* GOAL: Each line containing the word "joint" must be collected.

— START OF MATERIAL FOR THIS TASK —

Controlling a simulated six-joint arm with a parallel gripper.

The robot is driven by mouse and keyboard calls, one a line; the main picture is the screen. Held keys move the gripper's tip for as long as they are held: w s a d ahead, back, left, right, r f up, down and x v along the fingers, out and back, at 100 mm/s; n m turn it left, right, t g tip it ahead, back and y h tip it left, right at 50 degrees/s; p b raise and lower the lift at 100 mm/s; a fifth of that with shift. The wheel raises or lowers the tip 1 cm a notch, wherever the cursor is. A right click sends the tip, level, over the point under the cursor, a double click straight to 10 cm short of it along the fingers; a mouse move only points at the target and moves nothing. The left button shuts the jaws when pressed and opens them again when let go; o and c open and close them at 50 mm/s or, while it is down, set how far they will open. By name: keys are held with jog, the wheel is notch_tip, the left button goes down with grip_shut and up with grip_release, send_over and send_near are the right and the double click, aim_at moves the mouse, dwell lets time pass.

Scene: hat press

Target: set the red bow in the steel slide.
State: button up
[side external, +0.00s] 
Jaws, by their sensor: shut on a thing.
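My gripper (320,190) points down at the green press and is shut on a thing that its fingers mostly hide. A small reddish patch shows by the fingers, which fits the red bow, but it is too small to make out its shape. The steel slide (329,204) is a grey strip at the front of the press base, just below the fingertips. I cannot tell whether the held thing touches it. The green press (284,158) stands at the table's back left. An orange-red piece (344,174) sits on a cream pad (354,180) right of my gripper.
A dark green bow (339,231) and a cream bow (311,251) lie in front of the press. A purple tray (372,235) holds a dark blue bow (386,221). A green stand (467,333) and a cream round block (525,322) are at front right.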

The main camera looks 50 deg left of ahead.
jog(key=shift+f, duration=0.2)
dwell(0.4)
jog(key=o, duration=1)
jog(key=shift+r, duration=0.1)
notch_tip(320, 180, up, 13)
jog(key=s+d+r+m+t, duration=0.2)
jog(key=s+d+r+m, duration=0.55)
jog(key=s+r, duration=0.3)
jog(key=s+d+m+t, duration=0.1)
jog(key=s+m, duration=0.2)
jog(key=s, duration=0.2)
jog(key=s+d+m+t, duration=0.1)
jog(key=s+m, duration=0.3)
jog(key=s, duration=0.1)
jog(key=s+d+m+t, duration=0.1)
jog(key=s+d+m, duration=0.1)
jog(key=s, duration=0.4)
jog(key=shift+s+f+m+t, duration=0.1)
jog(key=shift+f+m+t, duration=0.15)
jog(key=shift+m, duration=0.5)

— END OF MATERIAL FOR THIS TASK —
— START OF MATERIAL FOR THIS TASK —

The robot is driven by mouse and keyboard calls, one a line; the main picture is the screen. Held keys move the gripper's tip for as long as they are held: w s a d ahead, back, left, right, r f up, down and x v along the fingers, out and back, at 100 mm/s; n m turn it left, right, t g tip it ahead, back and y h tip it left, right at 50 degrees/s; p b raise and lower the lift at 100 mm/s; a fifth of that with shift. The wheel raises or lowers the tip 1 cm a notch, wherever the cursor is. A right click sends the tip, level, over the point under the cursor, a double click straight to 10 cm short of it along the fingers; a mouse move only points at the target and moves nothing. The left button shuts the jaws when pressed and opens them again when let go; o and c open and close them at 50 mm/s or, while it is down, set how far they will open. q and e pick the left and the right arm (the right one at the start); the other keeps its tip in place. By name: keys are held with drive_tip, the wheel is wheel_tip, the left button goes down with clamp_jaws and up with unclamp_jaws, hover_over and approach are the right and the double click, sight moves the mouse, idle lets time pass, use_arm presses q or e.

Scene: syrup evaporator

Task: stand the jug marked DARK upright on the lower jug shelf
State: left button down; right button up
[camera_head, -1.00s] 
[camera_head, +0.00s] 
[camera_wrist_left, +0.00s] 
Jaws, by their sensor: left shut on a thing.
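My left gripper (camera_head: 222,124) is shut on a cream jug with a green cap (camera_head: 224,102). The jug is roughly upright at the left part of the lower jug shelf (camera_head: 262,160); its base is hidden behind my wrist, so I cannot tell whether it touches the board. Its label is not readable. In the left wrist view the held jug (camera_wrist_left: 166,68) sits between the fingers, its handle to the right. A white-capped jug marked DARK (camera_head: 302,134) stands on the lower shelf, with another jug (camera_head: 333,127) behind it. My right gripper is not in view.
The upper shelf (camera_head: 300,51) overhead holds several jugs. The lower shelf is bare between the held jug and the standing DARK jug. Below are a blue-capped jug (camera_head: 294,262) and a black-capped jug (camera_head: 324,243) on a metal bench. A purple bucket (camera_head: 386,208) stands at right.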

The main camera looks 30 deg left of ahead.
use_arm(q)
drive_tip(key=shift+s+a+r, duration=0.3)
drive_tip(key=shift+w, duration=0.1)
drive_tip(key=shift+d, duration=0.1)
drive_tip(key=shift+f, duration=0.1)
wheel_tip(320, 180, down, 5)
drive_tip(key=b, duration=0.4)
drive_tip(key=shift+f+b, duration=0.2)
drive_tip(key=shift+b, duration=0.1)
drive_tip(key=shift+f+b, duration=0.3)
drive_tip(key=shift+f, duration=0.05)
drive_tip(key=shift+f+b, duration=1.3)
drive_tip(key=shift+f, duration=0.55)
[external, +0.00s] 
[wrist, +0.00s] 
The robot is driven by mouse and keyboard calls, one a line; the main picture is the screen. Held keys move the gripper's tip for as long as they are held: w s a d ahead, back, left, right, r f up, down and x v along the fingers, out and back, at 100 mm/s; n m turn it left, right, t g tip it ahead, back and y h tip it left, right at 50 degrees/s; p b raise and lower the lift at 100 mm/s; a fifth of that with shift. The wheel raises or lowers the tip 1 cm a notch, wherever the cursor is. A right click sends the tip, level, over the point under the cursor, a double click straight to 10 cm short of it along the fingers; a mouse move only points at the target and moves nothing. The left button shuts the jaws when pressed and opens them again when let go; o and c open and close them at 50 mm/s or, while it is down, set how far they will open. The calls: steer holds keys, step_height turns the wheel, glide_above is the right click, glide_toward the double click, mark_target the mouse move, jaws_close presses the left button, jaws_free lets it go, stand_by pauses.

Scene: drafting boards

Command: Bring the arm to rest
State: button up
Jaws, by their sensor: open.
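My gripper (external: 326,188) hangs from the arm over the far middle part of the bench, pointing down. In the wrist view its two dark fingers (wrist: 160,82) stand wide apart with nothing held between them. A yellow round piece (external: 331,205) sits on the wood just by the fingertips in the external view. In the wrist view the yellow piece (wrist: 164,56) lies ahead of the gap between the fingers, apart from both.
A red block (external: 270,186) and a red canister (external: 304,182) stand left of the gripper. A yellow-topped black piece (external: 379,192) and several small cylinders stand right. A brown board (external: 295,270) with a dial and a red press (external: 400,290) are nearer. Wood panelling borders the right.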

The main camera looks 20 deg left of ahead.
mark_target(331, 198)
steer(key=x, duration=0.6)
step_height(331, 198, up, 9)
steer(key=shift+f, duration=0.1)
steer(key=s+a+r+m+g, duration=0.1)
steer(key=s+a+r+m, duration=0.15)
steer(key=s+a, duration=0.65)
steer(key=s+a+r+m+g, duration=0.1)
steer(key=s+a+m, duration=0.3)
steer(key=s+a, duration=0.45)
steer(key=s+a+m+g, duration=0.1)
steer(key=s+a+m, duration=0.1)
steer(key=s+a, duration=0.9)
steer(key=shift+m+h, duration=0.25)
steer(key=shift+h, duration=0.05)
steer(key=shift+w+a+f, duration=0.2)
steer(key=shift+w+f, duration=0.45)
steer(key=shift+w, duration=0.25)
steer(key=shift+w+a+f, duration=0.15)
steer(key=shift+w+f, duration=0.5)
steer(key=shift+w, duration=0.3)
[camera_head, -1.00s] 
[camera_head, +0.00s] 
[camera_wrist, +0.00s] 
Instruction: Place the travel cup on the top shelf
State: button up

— END OF MATERIAL FOR THIS TASK —
— START OF MATERIAL FOR THIS TASK —

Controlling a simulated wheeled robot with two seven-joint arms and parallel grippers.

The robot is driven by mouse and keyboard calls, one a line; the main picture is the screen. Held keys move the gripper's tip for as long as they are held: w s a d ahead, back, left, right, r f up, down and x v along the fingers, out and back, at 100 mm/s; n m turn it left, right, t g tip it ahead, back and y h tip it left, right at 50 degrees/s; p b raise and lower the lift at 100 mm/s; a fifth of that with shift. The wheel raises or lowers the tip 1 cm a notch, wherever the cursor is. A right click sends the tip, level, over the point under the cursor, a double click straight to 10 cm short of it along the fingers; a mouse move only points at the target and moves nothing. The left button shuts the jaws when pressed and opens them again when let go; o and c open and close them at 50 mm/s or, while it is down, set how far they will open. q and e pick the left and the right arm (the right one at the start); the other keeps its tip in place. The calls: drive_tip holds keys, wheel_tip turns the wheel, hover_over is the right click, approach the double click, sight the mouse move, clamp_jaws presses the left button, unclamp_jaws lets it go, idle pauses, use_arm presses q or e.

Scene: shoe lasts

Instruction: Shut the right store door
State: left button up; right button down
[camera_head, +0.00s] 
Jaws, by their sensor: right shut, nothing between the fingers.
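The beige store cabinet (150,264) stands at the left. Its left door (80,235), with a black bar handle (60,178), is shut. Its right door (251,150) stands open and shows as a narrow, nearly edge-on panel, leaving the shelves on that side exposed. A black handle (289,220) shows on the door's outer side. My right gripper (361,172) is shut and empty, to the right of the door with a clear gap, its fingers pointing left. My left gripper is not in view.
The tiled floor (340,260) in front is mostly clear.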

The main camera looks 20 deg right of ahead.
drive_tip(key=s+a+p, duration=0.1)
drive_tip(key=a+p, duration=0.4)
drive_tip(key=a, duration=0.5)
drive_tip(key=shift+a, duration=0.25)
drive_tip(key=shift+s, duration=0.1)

— END OF MATERIAL FOR THIS TASK —

* RESULT:
Controlling a simulated six-joint arm with a parallel gripper.
Controlling a simulated wheeled robot with two seven-joint arms and parallel grippers.

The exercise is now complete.